X

Tek başına seyahat etmeye aşık olan bizlere: Ruhumuza işleyecek rotalar

Tek başına seyahat etmek hiç deneyimlememiş olanlar için oldukça korkutucu gelebilir. Genellikle bu tecrübenin muhteşem bir şey olduğunu anlattığımda ilk aldığım sorular şöyle oluyor: “Hiç korkmadın mı? Karşına zor bir şey çıksaydı? O kadar uzağa gitmeye gerek var mıydı? Kaç gün hiç kimseyle konuşmadın mı? Dilini bilmediğin ülkede ne yapıyorsun?”
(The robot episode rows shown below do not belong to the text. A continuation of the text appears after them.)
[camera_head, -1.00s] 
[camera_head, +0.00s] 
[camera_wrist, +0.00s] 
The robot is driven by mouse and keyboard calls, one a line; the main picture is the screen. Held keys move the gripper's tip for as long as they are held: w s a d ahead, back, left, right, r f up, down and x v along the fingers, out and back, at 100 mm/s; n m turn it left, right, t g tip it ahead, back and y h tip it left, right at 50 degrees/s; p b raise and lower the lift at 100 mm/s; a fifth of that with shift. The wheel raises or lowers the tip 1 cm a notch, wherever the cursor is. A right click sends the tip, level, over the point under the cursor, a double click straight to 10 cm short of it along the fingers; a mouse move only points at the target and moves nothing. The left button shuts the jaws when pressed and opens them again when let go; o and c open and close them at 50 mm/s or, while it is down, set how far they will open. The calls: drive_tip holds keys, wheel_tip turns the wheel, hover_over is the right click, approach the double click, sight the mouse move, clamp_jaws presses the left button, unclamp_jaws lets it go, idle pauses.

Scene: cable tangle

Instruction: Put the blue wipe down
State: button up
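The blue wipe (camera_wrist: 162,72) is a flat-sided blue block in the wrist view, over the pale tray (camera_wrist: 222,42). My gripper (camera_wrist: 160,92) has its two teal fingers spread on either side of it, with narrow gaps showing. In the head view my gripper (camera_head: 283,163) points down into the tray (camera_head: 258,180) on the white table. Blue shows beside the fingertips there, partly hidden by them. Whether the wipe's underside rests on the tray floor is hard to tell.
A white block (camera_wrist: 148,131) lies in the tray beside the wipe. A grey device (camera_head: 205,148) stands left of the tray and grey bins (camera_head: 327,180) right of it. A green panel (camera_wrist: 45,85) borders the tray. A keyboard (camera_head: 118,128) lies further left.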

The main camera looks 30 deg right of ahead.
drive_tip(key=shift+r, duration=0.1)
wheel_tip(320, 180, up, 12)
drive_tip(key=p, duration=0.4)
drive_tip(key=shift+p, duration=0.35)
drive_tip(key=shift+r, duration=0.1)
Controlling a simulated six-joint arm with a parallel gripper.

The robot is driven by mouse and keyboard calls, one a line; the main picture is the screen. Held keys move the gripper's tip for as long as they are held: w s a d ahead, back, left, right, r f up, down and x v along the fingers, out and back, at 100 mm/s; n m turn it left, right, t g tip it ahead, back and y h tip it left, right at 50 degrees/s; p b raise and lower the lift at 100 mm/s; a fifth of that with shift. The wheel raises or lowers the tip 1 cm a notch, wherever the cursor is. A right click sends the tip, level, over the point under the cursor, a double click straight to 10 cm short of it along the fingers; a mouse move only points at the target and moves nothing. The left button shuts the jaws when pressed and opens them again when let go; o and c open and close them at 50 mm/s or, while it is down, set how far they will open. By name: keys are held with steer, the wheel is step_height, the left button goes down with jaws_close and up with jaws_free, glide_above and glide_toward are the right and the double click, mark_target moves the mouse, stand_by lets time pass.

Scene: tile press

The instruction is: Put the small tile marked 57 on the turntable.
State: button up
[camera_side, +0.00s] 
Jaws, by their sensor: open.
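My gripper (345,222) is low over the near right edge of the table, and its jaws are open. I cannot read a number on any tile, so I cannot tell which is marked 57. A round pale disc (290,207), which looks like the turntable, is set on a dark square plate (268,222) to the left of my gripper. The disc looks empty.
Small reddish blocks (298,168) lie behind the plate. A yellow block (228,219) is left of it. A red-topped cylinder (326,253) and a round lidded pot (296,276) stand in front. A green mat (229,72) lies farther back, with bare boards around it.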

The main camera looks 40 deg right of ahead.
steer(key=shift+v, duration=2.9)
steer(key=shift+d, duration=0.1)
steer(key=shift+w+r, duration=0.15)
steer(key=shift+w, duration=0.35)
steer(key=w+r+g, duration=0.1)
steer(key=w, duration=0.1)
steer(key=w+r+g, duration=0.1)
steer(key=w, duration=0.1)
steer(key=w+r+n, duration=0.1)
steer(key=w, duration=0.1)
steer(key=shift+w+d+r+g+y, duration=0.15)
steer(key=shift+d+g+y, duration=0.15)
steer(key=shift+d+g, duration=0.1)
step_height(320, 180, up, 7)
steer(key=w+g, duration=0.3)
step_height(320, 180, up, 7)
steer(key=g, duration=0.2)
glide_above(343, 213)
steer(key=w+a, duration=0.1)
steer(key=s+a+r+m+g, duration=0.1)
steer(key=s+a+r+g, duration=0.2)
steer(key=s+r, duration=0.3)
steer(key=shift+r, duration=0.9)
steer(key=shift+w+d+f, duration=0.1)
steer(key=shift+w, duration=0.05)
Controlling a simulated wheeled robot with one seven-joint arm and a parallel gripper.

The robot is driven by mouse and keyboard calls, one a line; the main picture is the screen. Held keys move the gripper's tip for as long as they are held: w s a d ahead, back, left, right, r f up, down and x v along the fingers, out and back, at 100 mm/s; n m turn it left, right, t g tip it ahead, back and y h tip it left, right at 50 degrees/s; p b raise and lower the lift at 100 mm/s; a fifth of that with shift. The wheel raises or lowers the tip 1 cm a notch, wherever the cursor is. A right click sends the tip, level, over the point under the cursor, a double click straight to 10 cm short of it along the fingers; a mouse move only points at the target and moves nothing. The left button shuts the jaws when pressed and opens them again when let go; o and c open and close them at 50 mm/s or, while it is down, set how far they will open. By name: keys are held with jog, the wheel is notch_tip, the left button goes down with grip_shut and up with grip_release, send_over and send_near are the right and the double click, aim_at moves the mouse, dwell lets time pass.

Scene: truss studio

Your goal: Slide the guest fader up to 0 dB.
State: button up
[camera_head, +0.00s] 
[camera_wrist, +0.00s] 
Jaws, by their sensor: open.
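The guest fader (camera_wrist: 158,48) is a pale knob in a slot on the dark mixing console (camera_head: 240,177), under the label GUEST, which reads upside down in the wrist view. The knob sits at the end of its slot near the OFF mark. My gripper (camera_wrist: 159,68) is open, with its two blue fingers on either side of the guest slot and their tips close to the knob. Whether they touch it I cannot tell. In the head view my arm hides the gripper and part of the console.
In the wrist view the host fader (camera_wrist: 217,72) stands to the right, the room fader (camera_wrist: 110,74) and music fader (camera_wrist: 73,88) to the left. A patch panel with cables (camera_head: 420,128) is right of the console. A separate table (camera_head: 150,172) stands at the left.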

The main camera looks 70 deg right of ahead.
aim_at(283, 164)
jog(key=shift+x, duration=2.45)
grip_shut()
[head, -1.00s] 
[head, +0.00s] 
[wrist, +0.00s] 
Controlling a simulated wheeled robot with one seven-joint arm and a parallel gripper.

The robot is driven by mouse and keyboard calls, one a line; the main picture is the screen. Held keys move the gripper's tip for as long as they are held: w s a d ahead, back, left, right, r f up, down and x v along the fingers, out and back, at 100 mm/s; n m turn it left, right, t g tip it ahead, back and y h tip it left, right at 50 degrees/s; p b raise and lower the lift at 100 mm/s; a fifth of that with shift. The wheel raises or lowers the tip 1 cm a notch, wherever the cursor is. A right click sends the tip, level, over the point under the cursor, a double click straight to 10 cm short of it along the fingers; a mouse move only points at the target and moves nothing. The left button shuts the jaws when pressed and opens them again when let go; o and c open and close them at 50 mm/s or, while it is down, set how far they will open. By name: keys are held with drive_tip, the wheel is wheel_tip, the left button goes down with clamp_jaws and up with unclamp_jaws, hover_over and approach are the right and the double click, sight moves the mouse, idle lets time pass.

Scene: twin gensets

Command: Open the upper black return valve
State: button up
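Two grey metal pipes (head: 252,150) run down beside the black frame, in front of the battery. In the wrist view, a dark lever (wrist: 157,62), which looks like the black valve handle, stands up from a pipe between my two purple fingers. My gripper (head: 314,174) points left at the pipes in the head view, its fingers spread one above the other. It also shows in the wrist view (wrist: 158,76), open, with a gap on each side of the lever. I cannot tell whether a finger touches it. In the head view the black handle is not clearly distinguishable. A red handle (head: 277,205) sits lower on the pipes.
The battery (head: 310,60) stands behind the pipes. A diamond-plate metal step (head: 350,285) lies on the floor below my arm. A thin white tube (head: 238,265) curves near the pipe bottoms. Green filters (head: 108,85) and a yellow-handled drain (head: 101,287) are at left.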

Öncelikle korku anlayışımızı yeniden tanımlamamızı gerektirecek ve ertesinde neden bu derece “uzaklara” gitme aşkı ile yanıp tutuştuğumuzu anlatacak sorular bulmak gerekiyor kendimize…

Şimdi gelin hep birlikte bu sorulara biraz olsun yanıt vermeye çalışalım. “Evet” tek başımıza gittiğimiz seyahatlerde her daim bir parça korku mutlaka vardır. Kendimden örnek vermem gerekirse, ilk tek başıma ve uzak yol diyebileceğim seyahatim Arjantin, Şili ve Uruguay’ı içeren bir Güney Amerika seyahatiydi. Gerçekten beni oraya sürükleyen tek “aşk” ve “korkusuzluk” Buenos Aires şehrinin dünyada görmeyi en çok istediğim şehir olmasıydı…

Evet aynı anda bir diğer planda arkadaşlarım ile birlikte Afrika’ya yapılacak muhteşem bir seyahat belki beni beklemekteydi ama içimden yine “tek başıma” seyahat etmiş olduğum muhteşem Tenerife’de işte o tek başınalığa duyduğum aşktan dolayı gelen ses git diyordu, yine tek başına git, kimseyi beklemeden kimseye bağımlı olmadan, kalbinin ruhunun götürdüğü, dünyanın veya herhangi bir kimsenin “sınırlar” ile çizmesine izin veremeyeceğin kadar uzaklara korkmadan sonunu düşünmeden sadece git… Ben de onun sesini dinlemiştim ve tabi ki bu, birçok uzak noktaya yaptığım “tek başınalığın” muhteşemliğinde kaybolduğum, yine tek başıma deneyimlediğim birçok hatıra ile bugün hala tek başına seyahat etmek için sabırsızlanmama sebep olan birçok güzel öğrenimi de yanında getirdi.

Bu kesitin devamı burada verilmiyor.